Set problem:
What follows is a listing; give it again exactly, in its entirety.

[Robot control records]
+---+

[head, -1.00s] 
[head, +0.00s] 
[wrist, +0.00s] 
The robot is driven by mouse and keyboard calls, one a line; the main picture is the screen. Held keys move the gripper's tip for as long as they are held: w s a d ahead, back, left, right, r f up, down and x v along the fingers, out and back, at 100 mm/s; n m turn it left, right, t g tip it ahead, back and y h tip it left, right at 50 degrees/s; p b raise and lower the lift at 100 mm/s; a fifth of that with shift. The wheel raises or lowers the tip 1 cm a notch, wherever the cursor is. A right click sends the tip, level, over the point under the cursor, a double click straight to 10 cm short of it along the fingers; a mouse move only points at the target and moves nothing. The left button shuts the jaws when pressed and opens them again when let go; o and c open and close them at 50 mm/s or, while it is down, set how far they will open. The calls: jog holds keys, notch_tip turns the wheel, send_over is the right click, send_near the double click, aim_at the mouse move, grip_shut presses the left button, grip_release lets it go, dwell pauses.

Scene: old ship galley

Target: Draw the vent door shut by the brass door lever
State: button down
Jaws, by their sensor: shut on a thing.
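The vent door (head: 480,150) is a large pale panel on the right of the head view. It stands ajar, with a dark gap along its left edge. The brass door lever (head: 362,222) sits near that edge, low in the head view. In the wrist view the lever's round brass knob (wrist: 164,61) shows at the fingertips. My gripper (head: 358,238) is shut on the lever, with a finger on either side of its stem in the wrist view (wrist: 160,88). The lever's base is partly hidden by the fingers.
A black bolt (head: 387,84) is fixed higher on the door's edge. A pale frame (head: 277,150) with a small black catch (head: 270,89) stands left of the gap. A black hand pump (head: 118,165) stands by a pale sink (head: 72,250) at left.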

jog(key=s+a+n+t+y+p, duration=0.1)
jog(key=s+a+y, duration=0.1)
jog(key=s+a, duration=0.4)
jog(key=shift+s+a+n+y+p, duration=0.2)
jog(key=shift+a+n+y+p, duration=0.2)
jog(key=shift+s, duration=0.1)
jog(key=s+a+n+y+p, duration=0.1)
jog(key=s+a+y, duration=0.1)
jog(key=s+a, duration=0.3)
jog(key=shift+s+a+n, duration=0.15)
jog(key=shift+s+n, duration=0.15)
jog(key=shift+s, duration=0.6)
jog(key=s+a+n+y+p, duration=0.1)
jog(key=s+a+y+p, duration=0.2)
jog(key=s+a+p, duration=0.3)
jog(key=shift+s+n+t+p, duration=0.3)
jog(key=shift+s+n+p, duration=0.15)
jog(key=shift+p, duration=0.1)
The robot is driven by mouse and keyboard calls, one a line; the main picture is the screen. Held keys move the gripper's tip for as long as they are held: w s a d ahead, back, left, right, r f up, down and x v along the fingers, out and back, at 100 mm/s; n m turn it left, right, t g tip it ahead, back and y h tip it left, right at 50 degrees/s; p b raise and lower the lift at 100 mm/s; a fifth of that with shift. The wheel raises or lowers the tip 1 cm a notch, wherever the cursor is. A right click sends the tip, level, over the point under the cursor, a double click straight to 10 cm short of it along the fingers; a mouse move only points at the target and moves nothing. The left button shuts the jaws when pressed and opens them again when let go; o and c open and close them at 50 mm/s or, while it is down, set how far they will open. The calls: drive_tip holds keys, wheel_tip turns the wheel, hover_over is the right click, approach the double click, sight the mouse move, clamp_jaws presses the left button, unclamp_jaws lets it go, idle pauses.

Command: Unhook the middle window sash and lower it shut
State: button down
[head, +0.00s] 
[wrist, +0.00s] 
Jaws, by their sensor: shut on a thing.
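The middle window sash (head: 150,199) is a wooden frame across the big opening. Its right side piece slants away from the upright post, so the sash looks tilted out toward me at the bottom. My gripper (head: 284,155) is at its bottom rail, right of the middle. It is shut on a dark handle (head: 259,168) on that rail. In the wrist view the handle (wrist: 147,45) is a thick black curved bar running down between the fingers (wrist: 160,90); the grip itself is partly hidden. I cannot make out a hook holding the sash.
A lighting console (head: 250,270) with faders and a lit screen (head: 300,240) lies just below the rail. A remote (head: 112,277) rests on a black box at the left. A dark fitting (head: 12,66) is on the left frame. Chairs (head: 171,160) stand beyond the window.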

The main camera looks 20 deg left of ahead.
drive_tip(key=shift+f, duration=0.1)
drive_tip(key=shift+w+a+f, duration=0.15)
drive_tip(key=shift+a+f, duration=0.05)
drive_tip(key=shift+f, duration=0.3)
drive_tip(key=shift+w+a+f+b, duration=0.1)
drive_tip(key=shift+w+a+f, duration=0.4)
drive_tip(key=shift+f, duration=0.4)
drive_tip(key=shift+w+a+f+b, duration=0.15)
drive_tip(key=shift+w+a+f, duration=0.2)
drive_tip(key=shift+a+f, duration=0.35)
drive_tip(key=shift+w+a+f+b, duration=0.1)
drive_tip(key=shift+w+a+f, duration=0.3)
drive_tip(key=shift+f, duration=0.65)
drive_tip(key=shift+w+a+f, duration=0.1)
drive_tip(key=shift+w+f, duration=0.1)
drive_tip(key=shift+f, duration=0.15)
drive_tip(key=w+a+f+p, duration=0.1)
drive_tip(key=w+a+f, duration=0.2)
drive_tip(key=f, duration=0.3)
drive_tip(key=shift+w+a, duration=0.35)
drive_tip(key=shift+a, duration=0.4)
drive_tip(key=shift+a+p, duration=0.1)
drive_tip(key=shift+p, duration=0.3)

+---+

Written response:
[head, -1.00s] 
[head, +0.00s] 
[wrist, +0.00s] 
The robot is driven by mouse and keyboard calls, one a line; the main picture is the screen. Held keys move the gripper's tip for as long as they are held: w s a d ahead, back, left, right, r f up, down and x v along the fingers, out and back, at 100 mm/s; n m turn it left, right, t g tip it ahead, back and y h tip it left, right at 50 degrees/s; p b raise and lower the lift at 100 mm/s; a fifth of that with shift. The wheel raises or lowers the tip 1 cm a notch, wherever the cursor is. A right click sends the tip, level, over the point under the cursor, a double click straight to 10 cm short of it along the fingers; a mouse move only points at the target and moves nothing. The left button shuts the jaws when pressed and opens them again when let go; o and c open and close them at 50 mm/s or, while it is down, set how far they will open. The calls: jog holds keys, notch_tip turns the wheel, send_over is the right click, send_near the double click, aim_at the mouse move, grip_shut presses the left button, grip_release lets it go, dwell pauses.

Scene: old ship galley

Target: Draw the vent door shut by the brass door lever
State: button down
Jaws, by their sensor: shut on a thing.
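The vent door (head: 480,150) is a large pale panel on the right of the head view. It stands ajar, with a dark gap along its left edge. The brass door lever (head: 362,222) sits near that edge, low in the head view. In the wrist view the lever's round brass knob (wrist: 164,61) shows at the fingertips. My gripper (head: 358,238) is shut on the lever, with a finger on either side of its stem in the wrist view (wrist: 160,88). The lever's base is partly hidden by the fingers.
A black bolt (head: 387,84) is fixed higher on the door's edge. A pale frame (head: 277,150) with a small black catch (head: 270,89) stands left of the gap. A black hand pump (head: 118,165) stands by a pale sink (head: 72,250) at left.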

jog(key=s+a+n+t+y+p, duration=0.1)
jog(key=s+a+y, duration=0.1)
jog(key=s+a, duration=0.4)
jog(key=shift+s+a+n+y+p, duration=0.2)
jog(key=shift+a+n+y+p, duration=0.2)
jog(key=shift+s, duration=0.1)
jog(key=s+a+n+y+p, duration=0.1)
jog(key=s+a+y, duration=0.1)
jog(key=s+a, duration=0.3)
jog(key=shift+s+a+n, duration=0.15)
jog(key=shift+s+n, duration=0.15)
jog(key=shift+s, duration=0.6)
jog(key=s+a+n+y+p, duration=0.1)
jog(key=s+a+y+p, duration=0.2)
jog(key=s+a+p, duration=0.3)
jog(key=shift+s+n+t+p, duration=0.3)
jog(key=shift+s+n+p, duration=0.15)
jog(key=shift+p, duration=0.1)
The robot is driven by mouse and keyboard calls, one a line; the main picture is the screen. Held keys move the gripper's tip for as long as they are held: w s a d ahead, back, left, right, r f up, down and x v along the fingers, out and back, at 100 mm/s; n m turn it left, right, t g tip it ahead, back and y h tip it left, right at 50 degrees/s; p b raise and lower the lift at 100 mm/s; a fifth of that with shift. The wheel raises or lowers the tip 1 cm a notch, wherever the cursor is. A right click sends the tip, level, over the point under the cursor, a double click straight to 10 cm short of it along the fingers; a mouse move only points at the target and moves nothing. The left button shuts the jaws when pressed and opens them again when let go; o and c open and close them at 50 mm/s or, while it is down, set how far they will open. The calls: drive_tip holds keys, wheel_tip turns the wheel, hover_over is the right click, approach the double click, sight the mouse move, clamp_jaws presses the left button, unclamp_jaws lets it go, idle pauses.

Command: Unhook the middle window sash and lower it shut
State: button down
[head, +0.00s] 
[wrist, +0.00s] 
Jaws, by their sensor: shut on a thing.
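The middle window sash (head: 150,199) is a wooden frame across the big opening. Its right side piece slants away from the upright post, so the sash looks tilted out toward me at the bottom. My gripper (head: 284,155) is at its bottom rail, right of the middle. It is shut on a dark handle (head: 259,168) on that rail. In the wrist view the handle (wrist: 147,45) is a thick black curved bar running down between the fingers (wrist: 160,90); the grip itself is partly hidden. I cannot make out a hook holding the sash.
A lighting console (head: 250,270) with faders and a lit screen (head: 300,240) lies just below the rail. A remote (head: 112,277) rests on a black box at the left. A dark fitting (head: 12,66) is on the left frame. Chairs (head: 171,160) stand beyond the window.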

The main camera looks 20 deg left of ahead.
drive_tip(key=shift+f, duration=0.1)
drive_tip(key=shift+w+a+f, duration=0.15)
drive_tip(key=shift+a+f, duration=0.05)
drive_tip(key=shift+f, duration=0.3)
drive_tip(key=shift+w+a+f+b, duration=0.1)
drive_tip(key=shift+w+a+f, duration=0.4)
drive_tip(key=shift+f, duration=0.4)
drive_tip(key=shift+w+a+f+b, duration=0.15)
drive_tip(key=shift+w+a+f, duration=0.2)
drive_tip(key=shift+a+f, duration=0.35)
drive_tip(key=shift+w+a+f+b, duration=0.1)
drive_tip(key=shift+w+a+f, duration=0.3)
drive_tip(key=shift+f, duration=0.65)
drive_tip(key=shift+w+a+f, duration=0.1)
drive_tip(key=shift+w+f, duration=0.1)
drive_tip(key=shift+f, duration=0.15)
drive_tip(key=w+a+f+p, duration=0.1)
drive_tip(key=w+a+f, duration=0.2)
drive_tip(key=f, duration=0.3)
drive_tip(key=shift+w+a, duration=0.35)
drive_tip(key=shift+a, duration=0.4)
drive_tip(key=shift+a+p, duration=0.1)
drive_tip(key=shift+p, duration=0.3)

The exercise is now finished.